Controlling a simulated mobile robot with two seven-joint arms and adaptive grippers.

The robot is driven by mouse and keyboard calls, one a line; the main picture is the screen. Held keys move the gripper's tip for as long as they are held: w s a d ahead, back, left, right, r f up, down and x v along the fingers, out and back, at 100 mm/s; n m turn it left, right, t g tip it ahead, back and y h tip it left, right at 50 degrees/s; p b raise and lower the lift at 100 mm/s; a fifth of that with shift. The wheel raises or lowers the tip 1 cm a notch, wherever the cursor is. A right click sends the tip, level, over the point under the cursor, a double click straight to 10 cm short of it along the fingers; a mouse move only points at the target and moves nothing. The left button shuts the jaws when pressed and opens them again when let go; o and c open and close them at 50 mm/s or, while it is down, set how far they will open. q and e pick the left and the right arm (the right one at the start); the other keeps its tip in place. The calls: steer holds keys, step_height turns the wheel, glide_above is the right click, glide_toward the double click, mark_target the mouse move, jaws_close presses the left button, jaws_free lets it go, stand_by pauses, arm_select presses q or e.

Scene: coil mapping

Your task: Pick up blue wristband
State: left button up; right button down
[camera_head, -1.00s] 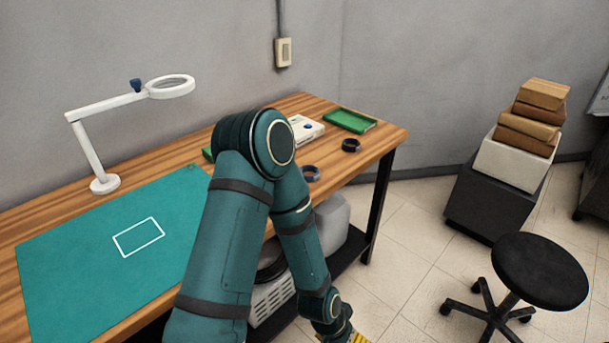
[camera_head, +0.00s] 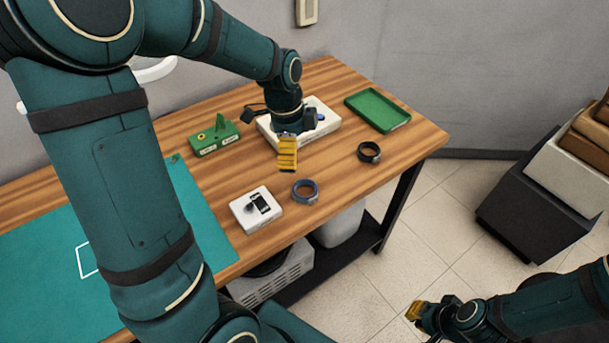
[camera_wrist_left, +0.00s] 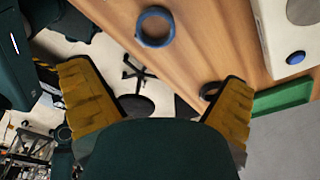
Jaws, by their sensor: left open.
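The blue wristband (camera_head: 304,201) lies flat on the wooden table near its front edge, right of a small white box. It also shows near the top of the left wrist view (camera_wrist_left: 155,44), beyond and between the fingers. My left gripper (camera_head: 287,153) is above the table, farther back than the wristband and slightly left of it. In the left wrist view its yellow fingers (camera_wrist_left: 155,78) are wide apart with nothing between them. My right gripper (camera_head: 415,310) is low at the right, off the table over the floor; its jaw opening is not clear.
A black wristband (camera_head: 370,161) lies to the right on the table (camera_head: 345,205). The white box (camera_head: 243,217), a green stand (camera_head: 214,148), a white device (camera_head: 330,128) and a green tray (camera_head: 402,124) surround the area. Bare wood lies around the blue wristband.

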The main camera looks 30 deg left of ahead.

Problem statement – Report each line of the material above where the word "button" appears.

Answer to this exercise –
The robot is driven by mouse and keyboard calls, one a line; the main picture is the screen. Held keys move the gripper's tip for as long as they are held: w s a d ahead, back, left, right, r f up, down and x v along the fingers, out and back, at 100 mm/s; n m turn it left, right, t g tip it ahead, back and y h tip it left, right at 50 degrees/s; p b raise and lower the lift at 100 mm/s; a fifth of that with shift. The wheel raises or lowers the tip 1 cm a notch, wherever the cursor is. A right click sends the tip, level, over the point under the cursor, a double click straight to 10 cm short of it along the fingers; a mouse move only points at the target and moves nothing. The left button shuts the jaws when pressed and opens them again when let go; o and c open and close them at 50 mm/s or, while it is down, set how far they will open. q and e pick the left and the right arm (the right one at the start); the other keeps its tip in place. The calls: steer holds keys, step_height turns the wheel, glide_above is the right click, glide_toward the double click, mark_target the mouse move, jaws_close presses the left button, jaws_free lets it go, stand_by pauses, arm_select presses q or e.
State: left button up; right button down

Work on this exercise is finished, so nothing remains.